A numerical method for quadratic eigenvalue problems of gyroscopic systems

Abstract

We consider the quadratic eigenvalues problem (QEP) of gyroscopic systems ( λ 2 M + λ G + K ) x = 0 , where M = M ⊤ , G = - G ⊤ and K = K ⊤ ∈ R n × n with M being positive definite. Guo [Numerical solution of a quadratic eigenvalue problem, Linear Algebra and its Applications 385 (2004) 391–406] showed that all eigenvalues of the QEP can be found by solving the maximal solution of a nonlinear matrix equation Z + A ⊤ Z - 1 A = Q with quadratic convergence when the QEP has no eigenvalues on the imaginary axis. The convergence becomes linear or more slower (Guo, 2004) when the QEP allows purely imaginary eigenvalues having even partial multiplicities.
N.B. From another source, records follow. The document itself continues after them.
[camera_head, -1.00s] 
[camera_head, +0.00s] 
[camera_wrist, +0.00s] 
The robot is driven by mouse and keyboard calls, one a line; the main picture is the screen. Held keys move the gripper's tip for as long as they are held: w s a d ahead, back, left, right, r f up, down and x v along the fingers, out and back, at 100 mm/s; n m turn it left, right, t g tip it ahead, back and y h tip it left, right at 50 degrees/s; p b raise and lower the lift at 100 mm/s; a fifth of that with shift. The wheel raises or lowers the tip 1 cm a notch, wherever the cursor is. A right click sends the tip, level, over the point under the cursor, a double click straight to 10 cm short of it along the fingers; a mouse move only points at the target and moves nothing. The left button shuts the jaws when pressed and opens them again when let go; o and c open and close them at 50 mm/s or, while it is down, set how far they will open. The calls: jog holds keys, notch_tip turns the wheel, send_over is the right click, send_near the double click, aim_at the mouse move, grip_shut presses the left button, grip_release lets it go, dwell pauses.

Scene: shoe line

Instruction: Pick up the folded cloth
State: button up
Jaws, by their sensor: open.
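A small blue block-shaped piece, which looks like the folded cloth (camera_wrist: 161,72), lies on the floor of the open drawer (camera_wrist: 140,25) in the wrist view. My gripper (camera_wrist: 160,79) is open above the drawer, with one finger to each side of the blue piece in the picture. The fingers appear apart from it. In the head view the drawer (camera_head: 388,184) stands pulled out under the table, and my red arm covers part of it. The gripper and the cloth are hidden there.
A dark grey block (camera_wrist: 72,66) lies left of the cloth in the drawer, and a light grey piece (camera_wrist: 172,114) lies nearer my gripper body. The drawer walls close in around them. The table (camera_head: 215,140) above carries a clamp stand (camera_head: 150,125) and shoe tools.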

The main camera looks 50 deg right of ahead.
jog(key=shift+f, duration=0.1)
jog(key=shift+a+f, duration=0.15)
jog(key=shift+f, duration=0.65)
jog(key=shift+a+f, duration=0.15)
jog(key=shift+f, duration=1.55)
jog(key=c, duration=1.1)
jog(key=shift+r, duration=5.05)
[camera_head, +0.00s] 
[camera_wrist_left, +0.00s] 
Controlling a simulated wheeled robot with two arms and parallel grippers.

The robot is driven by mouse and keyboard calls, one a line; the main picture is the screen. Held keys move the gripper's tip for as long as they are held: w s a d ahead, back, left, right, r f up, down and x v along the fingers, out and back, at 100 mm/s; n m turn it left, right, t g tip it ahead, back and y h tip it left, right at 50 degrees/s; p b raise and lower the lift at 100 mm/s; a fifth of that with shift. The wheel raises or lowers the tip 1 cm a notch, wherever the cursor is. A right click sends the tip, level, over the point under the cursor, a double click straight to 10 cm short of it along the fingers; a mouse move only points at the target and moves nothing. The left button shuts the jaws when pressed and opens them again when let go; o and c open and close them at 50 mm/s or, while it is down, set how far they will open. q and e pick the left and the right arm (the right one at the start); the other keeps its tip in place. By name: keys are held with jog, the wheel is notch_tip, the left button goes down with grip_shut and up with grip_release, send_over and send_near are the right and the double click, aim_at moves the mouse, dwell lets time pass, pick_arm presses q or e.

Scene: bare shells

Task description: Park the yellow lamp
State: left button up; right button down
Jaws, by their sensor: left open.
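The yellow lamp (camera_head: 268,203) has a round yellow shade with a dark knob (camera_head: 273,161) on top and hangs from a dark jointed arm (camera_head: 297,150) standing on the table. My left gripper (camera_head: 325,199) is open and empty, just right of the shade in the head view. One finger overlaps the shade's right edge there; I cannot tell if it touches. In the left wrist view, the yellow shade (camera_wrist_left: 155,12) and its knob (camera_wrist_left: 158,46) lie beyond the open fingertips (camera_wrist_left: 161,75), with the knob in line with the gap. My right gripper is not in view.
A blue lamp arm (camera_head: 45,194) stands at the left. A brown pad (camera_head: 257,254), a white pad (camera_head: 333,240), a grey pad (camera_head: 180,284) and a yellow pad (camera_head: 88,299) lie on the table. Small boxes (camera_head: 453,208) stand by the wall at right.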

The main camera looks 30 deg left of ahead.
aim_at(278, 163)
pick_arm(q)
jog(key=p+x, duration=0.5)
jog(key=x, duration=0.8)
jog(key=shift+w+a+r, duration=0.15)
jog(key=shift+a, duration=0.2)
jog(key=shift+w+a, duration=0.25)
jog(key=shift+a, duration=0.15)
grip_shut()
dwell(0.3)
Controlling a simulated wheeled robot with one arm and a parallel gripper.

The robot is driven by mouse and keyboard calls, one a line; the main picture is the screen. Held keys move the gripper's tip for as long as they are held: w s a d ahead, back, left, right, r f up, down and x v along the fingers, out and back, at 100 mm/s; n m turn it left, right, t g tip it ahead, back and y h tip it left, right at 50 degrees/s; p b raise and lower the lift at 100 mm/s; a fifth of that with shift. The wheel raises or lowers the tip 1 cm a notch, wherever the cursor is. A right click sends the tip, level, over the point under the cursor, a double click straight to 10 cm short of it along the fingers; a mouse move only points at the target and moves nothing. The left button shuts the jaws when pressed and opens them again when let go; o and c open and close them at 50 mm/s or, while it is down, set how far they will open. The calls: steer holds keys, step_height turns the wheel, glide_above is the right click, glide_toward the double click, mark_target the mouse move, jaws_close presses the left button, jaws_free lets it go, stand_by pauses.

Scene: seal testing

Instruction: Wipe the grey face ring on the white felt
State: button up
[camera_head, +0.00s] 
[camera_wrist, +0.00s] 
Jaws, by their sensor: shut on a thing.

In this paper, we consider the general case when the QEP has eigenvalues on the imaginary axis. We propose an eigenvalue shifting technique to transform the original gyroscopic system to a new gyroscopic system, which shifts purely imaginary eigenvalues to eigenvalues with nonzero real parts, while keeps other eigenpairs unchanged. This transformation ensures that the new method for computing the maximal solution of the nonlinear matrix equation converges quadratically. Numerical examples illustrate the efficiency of our method.